* **Given information**:
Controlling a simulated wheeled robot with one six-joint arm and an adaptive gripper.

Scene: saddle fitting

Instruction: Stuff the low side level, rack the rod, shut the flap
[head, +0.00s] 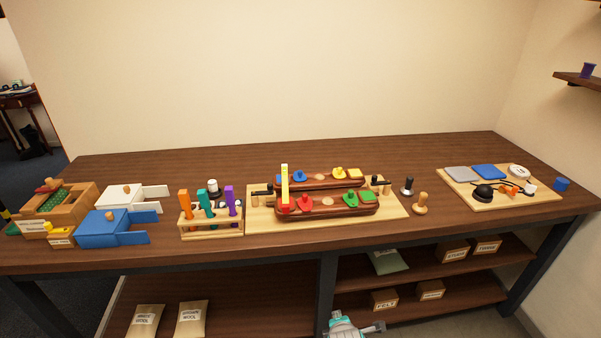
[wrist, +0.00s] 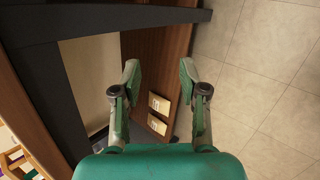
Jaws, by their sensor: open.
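In the head view a saddle fixture of two dark red-brown padded bars (head: 330,204) lies on a pale board (head: 262,215) at the middle of the bench. Coloured knobbed pieces sit along the bars, and a yellow upright strip (head: 285,185) stands at their left end. A wooden rack (head: 212,225) to the left holds orange, teal and purple handled tools. A blue box (head: 105,230) and a white box (head: 122,198) with side flaps stand at the far left. My gripper (wrist: 160,85) is open and empty in the wrist view, below the bench top. I cannot tell which side is low.
Two labelled bags (head: 146,320) lie on the lower left shelf. Small labelled boxes (head: 384,299) and a grey-green bag (head: 388,262) are on the right shelves. A wooden box (head: 58,212) stands far left; a tool board (head: 500,190) lies right. The bench's back strip is clear.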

* **The request**: Only the lines from the one holding "Instruction: Stuff the" to the one holding "[wrist, +0.00s]" should be returned, both included and exactly as written, with no pictures.

* **Final result**:
Instruction: Stuff the low side level, rack the rod, shut the flap
[head, +0.00s] 
[wrist, +0.00s] 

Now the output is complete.